The Royal Mail’s Parcelforce sorting and distribution centres required a fume ventilation system to control exhaust emissions from the delivery vans. These centres are converted warehouses and can contain up to 150 vans at any one time, all entering and exiting the building at similar times.
The standard prescriptive solutions in Approved Document F for exhaust emissions focus on the air change rate, which in the case of Parcelforce’s sorting centres would have meant 6 air changes per hour. However this rate would not take into account the variations in the levels of diesel exhaust in the air at different times. There would be peaks at the times vans drive in or out, but levels would go down when they were stationary while loading or unloading the parcels, or when the building was empty between rounds of deliveries and collections.
The Colt solution was to develop a system which achieves cross flow ventilation via natural inlet air and mechanical extract with a combination of axial fans and natural ventilators. These are triggered by CO detectors when emissions levels reach a pre-determined level. This means that mechanical extraction fans only operate when needed, significantly cutting operating costs.

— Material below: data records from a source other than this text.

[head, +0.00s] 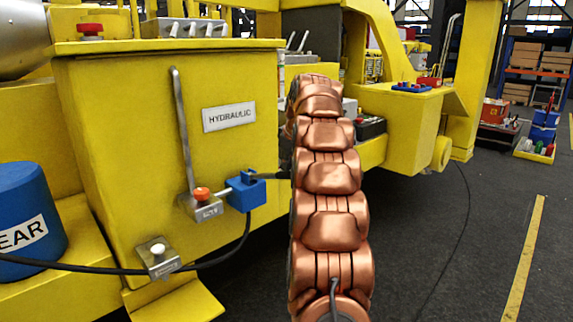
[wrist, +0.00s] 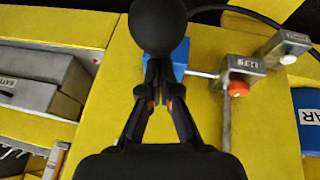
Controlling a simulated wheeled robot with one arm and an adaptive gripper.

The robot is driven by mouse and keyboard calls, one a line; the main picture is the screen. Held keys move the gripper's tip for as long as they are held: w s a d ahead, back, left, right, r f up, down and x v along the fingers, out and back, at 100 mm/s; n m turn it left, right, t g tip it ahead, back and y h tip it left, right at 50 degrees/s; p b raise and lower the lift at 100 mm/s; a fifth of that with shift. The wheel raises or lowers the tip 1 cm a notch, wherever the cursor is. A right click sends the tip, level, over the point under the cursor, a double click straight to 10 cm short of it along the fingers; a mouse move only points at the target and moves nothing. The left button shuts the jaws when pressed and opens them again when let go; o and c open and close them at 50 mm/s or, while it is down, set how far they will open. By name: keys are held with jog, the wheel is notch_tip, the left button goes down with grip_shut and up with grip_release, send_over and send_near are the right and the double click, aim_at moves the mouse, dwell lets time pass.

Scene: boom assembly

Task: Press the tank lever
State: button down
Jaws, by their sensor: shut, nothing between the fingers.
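The yellow hydraulic tank (head: 100,130) fills the left of the head view, with a tall grey metal lever (head: 181,120) upright on its face. The lever rises from a small metal block with an orange-red knob (head: 201,193). A short rod joins that block to a blue block (head: 245,195). In the wrist view the knob (wrist: 238,88) and lever (wrist: 226,132) are right of my gripper (wrist: 157,100). My gripper is shut and empty, in front of the tank beside the blue block (wrist: 181,56). Contact cannot be told. My arm mostly hides it in the head view.
A black cable (head: 215,262) runs past a white-button block (head: 158,255) toward a blue drum (head: 25,215).

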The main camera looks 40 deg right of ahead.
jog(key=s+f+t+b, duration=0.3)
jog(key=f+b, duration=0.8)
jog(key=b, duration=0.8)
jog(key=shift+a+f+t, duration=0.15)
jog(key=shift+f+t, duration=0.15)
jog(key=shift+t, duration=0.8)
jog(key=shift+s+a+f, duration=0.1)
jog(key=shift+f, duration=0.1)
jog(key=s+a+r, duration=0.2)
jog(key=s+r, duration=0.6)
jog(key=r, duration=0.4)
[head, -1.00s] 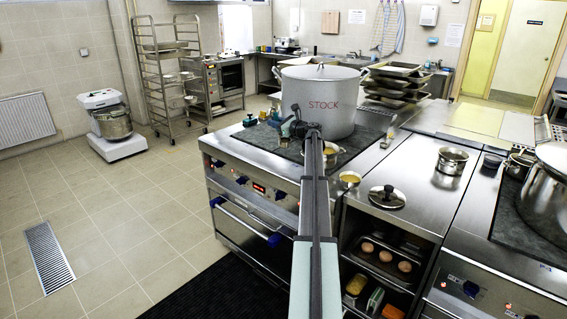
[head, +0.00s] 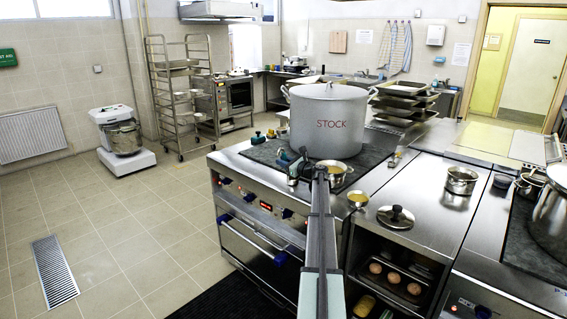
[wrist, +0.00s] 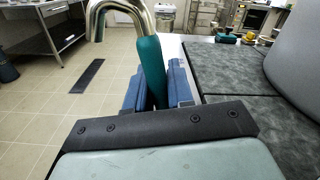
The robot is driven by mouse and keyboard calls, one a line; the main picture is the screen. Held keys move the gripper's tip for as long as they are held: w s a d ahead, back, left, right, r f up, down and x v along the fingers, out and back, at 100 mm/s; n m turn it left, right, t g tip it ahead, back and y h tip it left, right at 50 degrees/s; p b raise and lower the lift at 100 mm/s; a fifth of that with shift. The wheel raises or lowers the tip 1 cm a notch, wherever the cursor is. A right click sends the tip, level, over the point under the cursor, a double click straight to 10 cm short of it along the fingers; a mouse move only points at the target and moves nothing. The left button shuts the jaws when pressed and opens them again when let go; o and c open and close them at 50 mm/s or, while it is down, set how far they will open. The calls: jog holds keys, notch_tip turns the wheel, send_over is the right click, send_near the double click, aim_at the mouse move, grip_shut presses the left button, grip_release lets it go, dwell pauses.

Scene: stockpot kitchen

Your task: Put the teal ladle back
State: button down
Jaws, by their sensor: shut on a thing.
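My gripper (wrist: 156,92) is shut on the teal ladle (wrist: 150,68), with its blue fingers on either side of the teal handle. The ladle's bent metal end shows above the handle in the wrist view; the lower end is hidden by the gripper. In the head view my gripper (head: 293,160) is over the dark stove top, just in front and to the left of the big pot marked STOCK (head: 328,122). The pot's side also fills the right of the wrist view (wrist: 300,50).
A small pan (head: 332,173) with yellow contents stands close to the right of my gripper. A small bowl (head: 358,198), a lid (head: 395,216) and another pot (head: 461,180) stand farther right. Small items (head: 258,137) stand on the stove's back left. Open floor lies left.

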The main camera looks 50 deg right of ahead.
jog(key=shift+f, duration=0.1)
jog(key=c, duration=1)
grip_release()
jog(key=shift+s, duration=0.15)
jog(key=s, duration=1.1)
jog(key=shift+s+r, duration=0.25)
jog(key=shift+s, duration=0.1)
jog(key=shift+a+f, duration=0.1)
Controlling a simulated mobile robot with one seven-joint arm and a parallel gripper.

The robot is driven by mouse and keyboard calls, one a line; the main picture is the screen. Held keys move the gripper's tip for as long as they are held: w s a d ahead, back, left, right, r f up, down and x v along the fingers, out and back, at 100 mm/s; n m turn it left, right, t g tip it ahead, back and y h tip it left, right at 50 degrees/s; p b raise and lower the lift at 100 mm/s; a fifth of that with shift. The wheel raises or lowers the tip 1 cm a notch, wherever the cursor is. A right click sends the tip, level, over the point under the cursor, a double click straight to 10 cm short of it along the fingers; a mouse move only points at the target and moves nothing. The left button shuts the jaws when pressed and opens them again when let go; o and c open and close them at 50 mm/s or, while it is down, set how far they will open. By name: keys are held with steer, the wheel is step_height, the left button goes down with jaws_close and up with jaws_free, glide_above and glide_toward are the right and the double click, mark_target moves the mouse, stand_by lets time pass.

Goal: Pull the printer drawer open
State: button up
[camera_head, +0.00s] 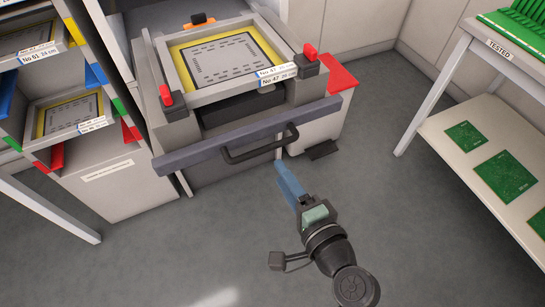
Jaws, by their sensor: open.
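The printer (146,72) stands at the upper middle, with a framed yellow-edged stencil on its top. Across its front runs a grey-blue drawer front bar (195,152) with a black handle (258,148) at its middle. A dark gap shows behind the bar, below the stencil frame; I cannot tell how far the drawer is out. My gripper (281,167) has blue fingers and is open, seen from above. In the picture its tips lie just below and right of the handle. I see no contact with the handle, and the fingers appear empty.
A rack (60,160) with stencil frames stands left. A white table marked TESTED (497,48) stands right, with green circuit boards on its lower shelf (450,130). A black pedal (322,150) lies by the printer's base. Grey floor (400,230) is clear in front.

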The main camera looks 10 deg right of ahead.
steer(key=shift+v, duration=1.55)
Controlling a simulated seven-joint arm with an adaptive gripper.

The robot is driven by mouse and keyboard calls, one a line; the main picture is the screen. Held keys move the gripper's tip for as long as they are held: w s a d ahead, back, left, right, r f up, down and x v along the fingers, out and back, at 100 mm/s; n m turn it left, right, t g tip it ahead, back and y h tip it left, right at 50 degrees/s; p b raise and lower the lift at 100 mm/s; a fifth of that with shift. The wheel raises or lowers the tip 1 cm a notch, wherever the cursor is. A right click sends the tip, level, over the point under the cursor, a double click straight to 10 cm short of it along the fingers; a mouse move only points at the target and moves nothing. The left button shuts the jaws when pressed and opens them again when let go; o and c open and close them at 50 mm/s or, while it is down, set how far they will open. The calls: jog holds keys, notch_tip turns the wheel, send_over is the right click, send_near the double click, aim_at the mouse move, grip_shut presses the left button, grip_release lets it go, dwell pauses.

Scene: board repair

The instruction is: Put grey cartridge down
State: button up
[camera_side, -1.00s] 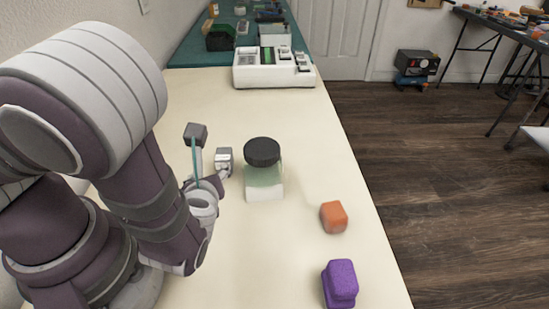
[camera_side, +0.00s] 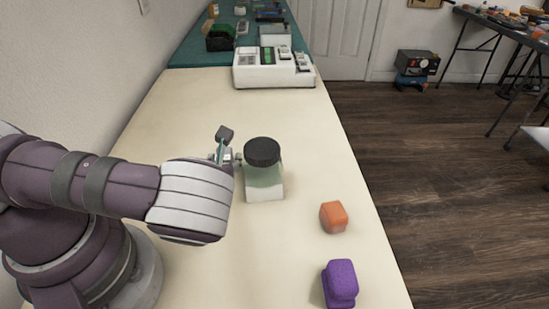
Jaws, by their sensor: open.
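My gripper (camera_side: 232,158) shows only in part, just beyond my pale forearm and left of the jar. It is open, and its fingertips are too small to make out well. A dark grey block (camera_side: 225,134) shows just above it, on a thin teal piece; I cannot tell whether it is a cartridge or part of my wrist. No grey cartridge can be made out for certain in or under the gripper. A white device (camera_side: 273,76) with grey and green inserts stands farther back on the bench.
A jar with a black lid (camera_side: 262,152) stands close to the right of my gripper. An orange block (camera_side: 333,217) and a purple block (camera_side: 340,283) lie near the right bench edge. The bench (camera_side: 200,105) is clear between the jar and the white device.

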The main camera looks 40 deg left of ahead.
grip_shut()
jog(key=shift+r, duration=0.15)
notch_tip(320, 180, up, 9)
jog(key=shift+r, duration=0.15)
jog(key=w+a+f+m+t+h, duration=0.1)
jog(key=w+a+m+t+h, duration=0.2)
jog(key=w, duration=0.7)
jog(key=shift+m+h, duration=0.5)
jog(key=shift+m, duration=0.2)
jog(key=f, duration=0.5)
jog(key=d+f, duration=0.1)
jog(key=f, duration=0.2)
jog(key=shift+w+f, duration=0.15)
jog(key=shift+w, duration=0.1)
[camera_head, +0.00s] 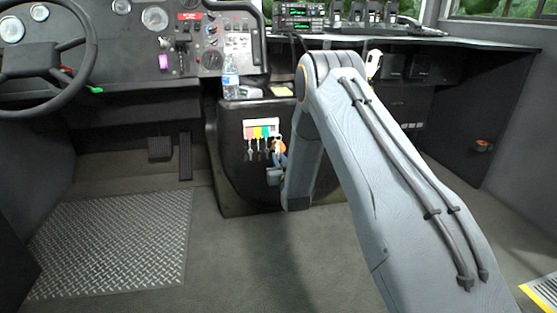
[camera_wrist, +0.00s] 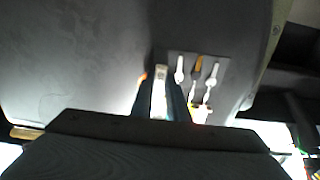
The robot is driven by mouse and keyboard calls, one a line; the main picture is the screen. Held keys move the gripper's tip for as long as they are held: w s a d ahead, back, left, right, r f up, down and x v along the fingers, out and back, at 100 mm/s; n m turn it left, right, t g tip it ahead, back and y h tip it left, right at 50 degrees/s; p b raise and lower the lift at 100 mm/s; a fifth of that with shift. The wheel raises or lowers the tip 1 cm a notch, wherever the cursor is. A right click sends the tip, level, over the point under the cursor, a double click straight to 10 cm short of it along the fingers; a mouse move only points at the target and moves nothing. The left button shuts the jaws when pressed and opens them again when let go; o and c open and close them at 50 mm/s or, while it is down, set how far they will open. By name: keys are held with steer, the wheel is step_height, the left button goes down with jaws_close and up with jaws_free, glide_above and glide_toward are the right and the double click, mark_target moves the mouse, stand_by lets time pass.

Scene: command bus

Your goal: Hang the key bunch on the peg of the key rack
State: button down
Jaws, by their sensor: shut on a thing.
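The key rack (camera_head: 262,122) is a small pale plate on the front of the dark console, with coloured tags and keys hanging below it. The rack also shows in the wrist view (camera_wrist: 219,68), right of my fingers, with several hanging keys on it. My gripper (camera_wrist: 160,88) is shut on the key bunch (camera_wrist: 159,103), a pale strip between the two fingers. In the head view my gripper (camera_head: 280,159) is at the rack's lower right, with orange and white bits showing at its tip. The free peg is not clear, and I cannot tell whether the bunch touches the rack.
A water bottle (camera_head: 230,76) stands on top of the console (camera_head: 232,180). A steering wheel (camera_head: 45,60) and pedals (camera_head: 160,148) are at the left. A desk with radios (camera_head: 298,15) is behind. The floor (camera_head: 235,255) in front is clear.

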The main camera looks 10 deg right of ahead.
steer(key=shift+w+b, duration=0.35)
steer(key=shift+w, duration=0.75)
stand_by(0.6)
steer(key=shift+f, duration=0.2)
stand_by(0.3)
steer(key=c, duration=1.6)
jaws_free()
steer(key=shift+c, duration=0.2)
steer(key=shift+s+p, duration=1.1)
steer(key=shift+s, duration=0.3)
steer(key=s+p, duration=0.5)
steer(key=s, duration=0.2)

This outside-of-the-box approach is extremely cost effective and is significantly cheaper than the prescriptive solutions. However, this solution was only possible due to Colt’s early involvement with the customer, which enabled us to support the M&E consultant from initial design through to approval with building control. Royal Mail were able to tell us when and how the van movements occurred with specifics in terms of roadways and bay layouts, which allowed us to tailor the design.
This solution was repeated over several buildings, all completed simultaneously, allowing Royal Mail to achieve continuity over design and systems installed.